Los habitantes
de las ciudades del siglo XXI tenemos una imagen bastante idealizada o
estereotipada de los ríos. Entre otras razones, porque ya no mantenemos una
convivencia tan estrecha con estos peculiares ecosistemas como en el pasado.
Sí,
nuestra visión de los ríos está cuajada de mitos por falta de un contacto real
con ellos. Además, los hemos conocido tras el desarrollo de las grandes
ciudades y sus correspondientes polígonos industriales, de manera que ya estaban
contaminados y degradados. El actual enfoque idealizado imagina a los ríos con
propiedades sencillamente opuestas a las que tienen los ríos que consideramos
degradados. Veremos si es acertado o no ese razonamiento por oposición, tan
habitual entre los conservacionistas, y qué matices pueden modularlo.
¿Los ríos bien
conservados son de aguas transparentes?
Un
río con aguas negruzcas o espuma en los remansos despierta en la mayoría de la
gente una sensación de rechazo o, al menos, de alarma. Los ríos en estado
prístino han de ser de aguas transparentes, reza nuestro mantra.
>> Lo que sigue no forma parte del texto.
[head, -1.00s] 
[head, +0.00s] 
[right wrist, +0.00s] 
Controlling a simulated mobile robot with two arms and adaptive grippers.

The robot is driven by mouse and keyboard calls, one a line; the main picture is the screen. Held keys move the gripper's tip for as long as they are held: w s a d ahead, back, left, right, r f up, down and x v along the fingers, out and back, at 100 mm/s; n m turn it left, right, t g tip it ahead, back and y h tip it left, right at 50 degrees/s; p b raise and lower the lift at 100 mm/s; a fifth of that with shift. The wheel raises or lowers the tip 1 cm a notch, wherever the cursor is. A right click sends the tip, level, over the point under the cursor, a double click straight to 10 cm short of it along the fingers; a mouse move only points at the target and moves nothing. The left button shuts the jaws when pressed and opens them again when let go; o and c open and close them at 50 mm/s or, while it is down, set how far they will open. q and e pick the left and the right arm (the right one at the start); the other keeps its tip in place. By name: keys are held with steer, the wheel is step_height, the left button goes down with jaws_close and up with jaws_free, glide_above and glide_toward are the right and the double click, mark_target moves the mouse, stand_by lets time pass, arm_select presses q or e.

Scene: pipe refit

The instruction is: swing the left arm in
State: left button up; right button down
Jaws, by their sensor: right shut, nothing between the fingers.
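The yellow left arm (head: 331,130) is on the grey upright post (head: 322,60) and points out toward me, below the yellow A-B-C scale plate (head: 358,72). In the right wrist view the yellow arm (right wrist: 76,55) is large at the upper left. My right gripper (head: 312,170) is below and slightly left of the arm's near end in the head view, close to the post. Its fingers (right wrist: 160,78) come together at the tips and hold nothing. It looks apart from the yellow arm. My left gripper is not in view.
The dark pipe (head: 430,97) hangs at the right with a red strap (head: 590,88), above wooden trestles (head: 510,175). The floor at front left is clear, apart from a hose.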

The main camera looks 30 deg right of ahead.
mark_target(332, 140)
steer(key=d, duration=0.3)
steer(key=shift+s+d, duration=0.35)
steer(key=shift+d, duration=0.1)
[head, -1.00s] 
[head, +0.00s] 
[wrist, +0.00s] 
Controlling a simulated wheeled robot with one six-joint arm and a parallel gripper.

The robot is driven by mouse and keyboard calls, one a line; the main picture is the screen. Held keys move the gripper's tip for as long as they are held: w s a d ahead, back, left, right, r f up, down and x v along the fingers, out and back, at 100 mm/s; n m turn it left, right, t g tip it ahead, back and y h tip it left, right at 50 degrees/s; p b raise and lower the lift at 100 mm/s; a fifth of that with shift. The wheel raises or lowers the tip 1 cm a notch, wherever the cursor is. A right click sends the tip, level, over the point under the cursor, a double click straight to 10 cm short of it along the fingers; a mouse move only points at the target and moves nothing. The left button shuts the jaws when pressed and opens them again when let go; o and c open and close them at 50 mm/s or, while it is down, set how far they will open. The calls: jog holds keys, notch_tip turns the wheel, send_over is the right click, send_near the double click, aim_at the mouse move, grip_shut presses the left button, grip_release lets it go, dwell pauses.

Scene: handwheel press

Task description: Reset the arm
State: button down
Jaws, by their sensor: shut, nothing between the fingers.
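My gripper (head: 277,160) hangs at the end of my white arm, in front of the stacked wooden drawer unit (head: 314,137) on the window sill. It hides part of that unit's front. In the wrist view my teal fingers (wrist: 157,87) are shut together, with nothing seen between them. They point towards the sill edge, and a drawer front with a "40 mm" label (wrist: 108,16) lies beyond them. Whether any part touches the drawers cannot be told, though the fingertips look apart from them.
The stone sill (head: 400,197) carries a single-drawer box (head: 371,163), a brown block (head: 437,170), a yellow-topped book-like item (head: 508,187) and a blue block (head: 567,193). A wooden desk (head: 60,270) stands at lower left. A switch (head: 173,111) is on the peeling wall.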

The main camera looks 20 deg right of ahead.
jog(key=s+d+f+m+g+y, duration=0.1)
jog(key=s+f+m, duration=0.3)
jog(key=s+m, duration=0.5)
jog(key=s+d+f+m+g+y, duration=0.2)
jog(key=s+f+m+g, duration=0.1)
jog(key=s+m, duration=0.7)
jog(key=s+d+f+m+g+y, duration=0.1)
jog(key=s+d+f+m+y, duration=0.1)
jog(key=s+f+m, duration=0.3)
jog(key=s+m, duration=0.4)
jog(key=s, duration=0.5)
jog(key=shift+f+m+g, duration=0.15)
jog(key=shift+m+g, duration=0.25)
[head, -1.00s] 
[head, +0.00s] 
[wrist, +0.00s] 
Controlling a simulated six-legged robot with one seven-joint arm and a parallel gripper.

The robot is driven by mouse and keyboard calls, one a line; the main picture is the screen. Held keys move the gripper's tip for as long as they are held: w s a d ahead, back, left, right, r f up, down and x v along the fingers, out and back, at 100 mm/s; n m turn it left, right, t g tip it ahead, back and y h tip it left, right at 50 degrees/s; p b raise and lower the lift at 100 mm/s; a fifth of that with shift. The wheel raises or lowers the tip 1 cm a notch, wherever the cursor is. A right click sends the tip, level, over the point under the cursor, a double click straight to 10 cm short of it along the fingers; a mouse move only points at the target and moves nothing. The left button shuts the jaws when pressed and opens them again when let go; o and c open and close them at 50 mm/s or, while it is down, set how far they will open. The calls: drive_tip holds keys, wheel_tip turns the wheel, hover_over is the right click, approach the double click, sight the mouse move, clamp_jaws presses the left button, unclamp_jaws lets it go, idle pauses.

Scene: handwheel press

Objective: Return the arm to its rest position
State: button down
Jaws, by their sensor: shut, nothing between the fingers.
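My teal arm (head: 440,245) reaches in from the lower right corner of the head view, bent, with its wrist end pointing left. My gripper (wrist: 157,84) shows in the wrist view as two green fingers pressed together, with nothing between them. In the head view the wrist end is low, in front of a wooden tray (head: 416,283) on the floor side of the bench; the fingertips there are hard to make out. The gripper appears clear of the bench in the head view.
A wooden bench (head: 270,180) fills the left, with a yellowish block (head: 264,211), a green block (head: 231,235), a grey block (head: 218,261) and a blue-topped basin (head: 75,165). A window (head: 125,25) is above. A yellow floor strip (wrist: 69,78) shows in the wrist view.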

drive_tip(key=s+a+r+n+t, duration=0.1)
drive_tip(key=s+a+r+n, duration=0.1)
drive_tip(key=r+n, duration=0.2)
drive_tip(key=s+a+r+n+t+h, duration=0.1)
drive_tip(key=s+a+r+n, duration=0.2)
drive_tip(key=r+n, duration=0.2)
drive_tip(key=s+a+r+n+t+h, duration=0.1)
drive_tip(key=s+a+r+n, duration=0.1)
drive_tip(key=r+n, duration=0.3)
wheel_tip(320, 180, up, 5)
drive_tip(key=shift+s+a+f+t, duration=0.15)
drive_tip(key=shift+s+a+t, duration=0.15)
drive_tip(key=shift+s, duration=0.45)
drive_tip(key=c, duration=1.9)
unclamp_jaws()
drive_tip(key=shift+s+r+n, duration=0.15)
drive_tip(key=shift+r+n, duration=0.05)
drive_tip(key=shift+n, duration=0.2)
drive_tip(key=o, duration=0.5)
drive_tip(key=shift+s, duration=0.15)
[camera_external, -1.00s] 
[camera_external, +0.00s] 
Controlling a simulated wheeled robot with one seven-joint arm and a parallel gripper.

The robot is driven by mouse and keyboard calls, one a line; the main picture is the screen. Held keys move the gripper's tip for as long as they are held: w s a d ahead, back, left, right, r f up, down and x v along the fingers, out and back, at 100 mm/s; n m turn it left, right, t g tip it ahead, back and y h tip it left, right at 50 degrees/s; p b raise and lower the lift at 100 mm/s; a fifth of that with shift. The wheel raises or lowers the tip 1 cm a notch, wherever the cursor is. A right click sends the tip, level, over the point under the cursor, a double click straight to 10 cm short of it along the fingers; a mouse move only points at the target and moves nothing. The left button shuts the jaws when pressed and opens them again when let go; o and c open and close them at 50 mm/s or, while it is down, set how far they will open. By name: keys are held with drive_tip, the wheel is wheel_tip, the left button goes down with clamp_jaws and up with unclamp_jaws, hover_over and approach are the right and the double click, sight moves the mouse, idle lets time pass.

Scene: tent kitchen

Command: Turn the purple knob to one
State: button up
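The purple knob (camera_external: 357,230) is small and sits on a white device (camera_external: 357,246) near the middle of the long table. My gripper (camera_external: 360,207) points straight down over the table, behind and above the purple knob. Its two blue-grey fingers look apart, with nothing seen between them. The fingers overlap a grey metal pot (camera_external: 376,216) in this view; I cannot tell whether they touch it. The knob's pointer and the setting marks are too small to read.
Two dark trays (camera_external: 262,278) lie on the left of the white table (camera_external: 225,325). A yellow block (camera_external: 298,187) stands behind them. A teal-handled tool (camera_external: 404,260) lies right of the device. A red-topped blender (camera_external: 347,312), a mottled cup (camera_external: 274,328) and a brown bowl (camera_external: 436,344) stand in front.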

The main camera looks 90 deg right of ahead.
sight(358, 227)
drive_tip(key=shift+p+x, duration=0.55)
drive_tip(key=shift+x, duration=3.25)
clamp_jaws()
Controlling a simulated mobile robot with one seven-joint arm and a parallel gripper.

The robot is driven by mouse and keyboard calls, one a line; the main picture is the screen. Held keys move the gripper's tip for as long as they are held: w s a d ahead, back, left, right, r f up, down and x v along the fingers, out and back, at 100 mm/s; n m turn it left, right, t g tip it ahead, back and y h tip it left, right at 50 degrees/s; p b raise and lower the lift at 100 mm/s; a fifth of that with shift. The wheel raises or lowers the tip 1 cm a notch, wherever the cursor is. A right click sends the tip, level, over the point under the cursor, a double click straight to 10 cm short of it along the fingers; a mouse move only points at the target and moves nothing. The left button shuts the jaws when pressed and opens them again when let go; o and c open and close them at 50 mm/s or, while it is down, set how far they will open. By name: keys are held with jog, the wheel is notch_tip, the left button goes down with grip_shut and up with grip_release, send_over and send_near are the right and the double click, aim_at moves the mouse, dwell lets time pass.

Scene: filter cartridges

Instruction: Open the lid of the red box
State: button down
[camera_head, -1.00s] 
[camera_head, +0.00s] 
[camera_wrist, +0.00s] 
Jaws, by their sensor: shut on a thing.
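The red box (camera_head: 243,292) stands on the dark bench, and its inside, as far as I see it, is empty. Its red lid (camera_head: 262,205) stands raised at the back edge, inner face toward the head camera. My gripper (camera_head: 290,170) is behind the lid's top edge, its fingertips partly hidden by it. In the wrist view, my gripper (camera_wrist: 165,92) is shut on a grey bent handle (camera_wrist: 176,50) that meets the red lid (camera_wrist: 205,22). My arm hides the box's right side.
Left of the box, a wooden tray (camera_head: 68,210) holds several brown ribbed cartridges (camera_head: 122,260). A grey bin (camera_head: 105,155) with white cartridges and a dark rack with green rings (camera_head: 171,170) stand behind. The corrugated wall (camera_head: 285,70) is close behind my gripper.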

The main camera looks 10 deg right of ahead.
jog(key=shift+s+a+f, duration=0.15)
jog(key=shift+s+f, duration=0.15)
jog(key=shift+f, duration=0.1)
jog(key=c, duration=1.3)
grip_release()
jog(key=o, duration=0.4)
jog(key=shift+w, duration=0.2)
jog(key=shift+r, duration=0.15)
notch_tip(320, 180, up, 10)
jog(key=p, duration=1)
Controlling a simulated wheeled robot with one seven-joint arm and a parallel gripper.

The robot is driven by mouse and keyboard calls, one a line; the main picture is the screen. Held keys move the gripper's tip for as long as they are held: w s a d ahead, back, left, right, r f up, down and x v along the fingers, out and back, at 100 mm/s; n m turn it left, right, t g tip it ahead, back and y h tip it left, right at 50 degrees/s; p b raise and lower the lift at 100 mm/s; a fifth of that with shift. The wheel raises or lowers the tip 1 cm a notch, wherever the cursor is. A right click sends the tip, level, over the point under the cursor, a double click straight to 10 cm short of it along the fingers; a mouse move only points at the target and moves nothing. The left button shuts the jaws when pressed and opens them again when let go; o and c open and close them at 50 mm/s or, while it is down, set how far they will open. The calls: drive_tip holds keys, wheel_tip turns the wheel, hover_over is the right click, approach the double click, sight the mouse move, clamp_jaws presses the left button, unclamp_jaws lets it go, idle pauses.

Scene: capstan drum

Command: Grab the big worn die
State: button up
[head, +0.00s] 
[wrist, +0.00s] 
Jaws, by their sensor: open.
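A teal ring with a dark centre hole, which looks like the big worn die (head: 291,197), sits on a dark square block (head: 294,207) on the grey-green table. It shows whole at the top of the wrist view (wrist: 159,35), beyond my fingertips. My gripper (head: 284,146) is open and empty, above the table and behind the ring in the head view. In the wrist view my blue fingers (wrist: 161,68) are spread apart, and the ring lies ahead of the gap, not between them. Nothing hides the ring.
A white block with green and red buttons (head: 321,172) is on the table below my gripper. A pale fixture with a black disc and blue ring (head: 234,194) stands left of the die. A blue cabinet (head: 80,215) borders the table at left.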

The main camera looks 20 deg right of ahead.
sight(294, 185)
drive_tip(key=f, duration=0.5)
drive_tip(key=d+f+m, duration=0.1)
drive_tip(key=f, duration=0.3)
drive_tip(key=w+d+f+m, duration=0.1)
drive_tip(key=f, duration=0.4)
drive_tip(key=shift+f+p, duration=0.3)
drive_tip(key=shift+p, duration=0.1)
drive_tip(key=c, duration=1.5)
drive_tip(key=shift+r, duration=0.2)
Una escena, sin
embargo, que sólo es propia de las cabeceras, donde aún no ha dado tiempo para
que sus aguas se carguen de forma natural de exudados vegetales. Los taninos,
por ejemplo, son sustancias orgánicas que las plantas han desarrollado a lo
largo de su evolución como defensa frente a los herbívoros. Suelen ser
hidrosolubles y se mezclan fácilmente con el agua dotándola de un color opaco.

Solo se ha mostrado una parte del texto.